## Record excerpts
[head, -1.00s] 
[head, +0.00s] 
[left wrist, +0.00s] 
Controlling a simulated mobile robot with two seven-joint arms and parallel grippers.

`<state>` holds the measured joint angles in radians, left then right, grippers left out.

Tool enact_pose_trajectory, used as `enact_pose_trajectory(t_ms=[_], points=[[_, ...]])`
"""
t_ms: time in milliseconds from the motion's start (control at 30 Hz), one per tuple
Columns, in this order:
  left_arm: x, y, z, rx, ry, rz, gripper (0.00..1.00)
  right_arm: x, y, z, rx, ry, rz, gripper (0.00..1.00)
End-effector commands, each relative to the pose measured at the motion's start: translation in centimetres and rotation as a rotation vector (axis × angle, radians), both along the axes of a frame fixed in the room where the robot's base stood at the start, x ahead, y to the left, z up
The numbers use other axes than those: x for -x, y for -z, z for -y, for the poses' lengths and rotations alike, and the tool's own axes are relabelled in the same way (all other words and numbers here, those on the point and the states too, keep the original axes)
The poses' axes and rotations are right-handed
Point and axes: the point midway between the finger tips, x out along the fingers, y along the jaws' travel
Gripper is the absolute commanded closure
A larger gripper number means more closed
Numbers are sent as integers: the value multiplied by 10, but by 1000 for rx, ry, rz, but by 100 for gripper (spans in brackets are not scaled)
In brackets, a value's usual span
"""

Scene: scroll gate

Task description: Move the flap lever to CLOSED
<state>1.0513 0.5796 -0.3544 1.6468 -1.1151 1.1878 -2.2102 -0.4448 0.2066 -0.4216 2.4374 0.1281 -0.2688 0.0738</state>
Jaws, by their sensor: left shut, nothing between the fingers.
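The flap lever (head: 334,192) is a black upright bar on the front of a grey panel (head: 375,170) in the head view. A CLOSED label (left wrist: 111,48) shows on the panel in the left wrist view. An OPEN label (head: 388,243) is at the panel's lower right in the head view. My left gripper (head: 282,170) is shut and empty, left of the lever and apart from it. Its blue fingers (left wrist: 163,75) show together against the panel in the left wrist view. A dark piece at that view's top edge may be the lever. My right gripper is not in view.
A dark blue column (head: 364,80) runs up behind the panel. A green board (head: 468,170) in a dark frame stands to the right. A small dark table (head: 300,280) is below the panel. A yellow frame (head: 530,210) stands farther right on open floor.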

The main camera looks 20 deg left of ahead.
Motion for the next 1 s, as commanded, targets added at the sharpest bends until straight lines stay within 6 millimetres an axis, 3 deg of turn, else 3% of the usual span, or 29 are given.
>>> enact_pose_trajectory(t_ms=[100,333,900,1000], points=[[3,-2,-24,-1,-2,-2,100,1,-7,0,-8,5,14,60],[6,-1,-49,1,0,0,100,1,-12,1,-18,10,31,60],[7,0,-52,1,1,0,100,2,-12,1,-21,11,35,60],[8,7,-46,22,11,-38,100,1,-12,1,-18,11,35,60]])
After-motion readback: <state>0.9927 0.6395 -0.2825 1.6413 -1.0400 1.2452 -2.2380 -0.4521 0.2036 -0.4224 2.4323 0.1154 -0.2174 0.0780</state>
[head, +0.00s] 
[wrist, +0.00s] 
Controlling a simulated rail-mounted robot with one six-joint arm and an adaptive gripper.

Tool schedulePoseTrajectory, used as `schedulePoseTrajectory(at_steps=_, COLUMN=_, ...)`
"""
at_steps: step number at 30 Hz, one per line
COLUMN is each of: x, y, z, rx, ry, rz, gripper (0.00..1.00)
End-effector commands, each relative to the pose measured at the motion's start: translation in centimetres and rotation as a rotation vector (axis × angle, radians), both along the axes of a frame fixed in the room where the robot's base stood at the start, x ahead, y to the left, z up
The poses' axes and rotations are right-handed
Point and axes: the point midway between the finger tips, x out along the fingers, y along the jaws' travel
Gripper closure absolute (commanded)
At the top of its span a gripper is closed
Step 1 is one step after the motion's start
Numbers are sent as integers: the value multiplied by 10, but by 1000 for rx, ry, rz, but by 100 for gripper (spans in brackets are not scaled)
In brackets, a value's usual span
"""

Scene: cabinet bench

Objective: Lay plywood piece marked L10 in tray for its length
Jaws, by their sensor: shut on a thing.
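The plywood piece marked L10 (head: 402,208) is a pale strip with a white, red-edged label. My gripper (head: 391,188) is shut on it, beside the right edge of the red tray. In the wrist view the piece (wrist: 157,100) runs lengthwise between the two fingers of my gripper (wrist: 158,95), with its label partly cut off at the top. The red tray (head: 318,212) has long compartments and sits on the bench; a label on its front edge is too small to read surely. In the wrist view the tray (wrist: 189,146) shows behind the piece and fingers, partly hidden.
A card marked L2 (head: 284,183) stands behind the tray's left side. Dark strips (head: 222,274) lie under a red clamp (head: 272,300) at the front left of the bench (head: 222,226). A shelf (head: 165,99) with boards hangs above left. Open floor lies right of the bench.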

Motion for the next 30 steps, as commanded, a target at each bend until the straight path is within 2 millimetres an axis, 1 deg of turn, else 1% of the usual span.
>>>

## Goal
Go over the data above and copy every line that has the word "next" in it.

## Response to this task
Motion for the next 1 s, as commanded, targets added at the sharpest bends until straight lines stay within 6 millimetres an axis, 3 deg of turn, else 3% of the usual span, or 29 are given.
Motion for the next 30 steps, as commanded, a target at each bend until the straight path is within 2 millimetres an axis, 1 deg of turn, else 1% of the usual span.

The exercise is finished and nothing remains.